Crítica de Pablo Suárez - Buenos Aires Herald

San Martín v. Bolívar: new film sheds fresh light on a meeting of national heroes

Points: 9

Written by Nicolás Capelli and Álvaro Arostegui, and starring Pablo Echarri and Anderson Ballesteros, the upcoming movie release El encuentro de Guayaquil (“The Meeting of Guayaquil”) is an adaptation of writer and historian Pacho O’Donnell’s play of the same name. It concerns the famous meeting between Argentine General José de San Martín and Venezuela’s Simón Bolívar on July 26, 1822, in the city of Guayaquil (Ecuador) during the revolutionary campaigns to free Argentina, Chile, Perú, Bolivia, Ecuador and Panamá from Spanish rule.

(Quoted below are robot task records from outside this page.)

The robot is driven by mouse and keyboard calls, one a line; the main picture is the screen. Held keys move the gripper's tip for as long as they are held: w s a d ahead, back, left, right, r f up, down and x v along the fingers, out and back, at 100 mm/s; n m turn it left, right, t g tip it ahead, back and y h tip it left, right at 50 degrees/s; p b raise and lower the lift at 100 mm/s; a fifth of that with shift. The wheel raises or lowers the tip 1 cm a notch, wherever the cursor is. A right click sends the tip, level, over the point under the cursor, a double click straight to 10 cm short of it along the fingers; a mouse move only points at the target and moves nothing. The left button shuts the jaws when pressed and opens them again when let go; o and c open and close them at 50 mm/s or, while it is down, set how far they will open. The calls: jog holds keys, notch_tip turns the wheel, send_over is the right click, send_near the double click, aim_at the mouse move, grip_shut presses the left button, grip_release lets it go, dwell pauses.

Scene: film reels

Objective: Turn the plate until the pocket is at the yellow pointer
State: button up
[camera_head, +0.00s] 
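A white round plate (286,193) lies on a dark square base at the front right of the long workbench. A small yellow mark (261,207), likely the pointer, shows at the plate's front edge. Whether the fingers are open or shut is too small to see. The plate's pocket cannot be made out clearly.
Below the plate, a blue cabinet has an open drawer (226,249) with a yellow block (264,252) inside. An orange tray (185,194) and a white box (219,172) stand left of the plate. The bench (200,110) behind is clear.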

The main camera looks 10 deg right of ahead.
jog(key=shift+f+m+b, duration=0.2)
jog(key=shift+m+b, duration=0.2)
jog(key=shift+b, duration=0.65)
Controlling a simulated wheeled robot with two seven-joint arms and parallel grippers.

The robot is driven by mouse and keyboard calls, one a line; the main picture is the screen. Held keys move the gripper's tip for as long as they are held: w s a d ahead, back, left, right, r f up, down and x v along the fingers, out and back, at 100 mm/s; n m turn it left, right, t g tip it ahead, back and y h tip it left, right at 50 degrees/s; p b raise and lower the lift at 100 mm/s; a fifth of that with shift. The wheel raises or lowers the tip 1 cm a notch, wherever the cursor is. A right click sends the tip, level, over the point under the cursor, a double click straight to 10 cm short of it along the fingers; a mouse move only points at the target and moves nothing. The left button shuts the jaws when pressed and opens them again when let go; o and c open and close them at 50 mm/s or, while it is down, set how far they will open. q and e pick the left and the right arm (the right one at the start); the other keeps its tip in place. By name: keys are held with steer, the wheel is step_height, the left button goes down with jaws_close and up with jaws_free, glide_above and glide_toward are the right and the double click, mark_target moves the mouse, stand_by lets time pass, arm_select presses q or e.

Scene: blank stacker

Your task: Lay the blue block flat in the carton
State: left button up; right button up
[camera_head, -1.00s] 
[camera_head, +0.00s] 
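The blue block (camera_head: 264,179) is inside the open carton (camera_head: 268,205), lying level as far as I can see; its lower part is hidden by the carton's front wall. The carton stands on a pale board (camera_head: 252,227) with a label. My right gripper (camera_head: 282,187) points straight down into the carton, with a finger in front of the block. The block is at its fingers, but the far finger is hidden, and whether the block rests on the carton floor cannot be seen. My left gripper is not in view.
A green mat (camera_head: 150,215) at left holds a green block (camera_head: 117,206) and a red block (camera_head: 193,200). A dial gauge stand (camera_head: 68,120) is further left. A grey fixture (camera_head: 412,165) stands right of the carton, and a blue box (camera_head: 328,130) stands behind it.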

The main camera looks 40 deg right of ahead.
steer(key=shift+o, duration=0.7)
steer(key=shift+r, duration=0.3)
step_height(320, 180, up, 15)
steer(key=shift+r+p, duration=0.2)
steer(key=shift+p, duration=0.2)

Not much is known about the meeting, but it’s a fact that San Martín’s political status in Peru was deteriorating and he needed help from Bolívar — who had a strong political and military support — to turn his fortune around. O’Donnell’s play imagines a possible dialogue between the two national heroes as it delves into Latin America’s history and reveals many layers that have to do with its arduous process toward independence.

Just like the play, Capelli’s feature renders a humanized version of these two famous national heroes. Forget what you’ve learned in your school textbooks about righteous, infallible men who led a spotless life, did no wrong and never doubted themselves whatsoever. Forget all about bronze figures and welcome flesh and blood men who, as O’Donnell recently told the Herald in an interview, even wondered more than once whether they acted out of a true desire to free countries or if perhaps they were dominated by a lust for power. Being as human as they were, their sexual exploits are not brushed aside. Moreover, San Martín’s addiction to opium rooted in the acute physical pain he suffered is also clearly exposed.

The heroes in El encuentro de Guayaquil belong to the realm of historic revisionism, and as such they are seen under a different light than that of the official version story of Argentina’s history. And though Capelli’s film transforms a 75-minute dialogue-based play into 100-minute cinematic piece with some 65 actors, it still keeps the entire source material without making any changes. Or, better said, it expands the play’s scope as it adds some more weight to the characters’ background and provides more details and nuances.

In tune with a revisionist approach and unlike a large number of period pieces, El encuentro de Guayaquil is not one of those films where solemn characters speak artificially and sound distant and unreachable. Capelli has coached his actors to say their lines as naturally as possible, in a way that sometimes would stress the characters’ personalities more than convey the literality of the text per se. Of course, the dialogue is still written in a less colloquial manner than contemporary dialogue, but for a period piece it’s pretty modern.

A potential problem for adaptation of plays into films is that the film often ends up as what is called “filmed theatre,” which at best is an correct interpretation of the play in terms of its themes, but with little or no cinematic value. Luckily, that’s not the case with El encuentro de Guayaquil.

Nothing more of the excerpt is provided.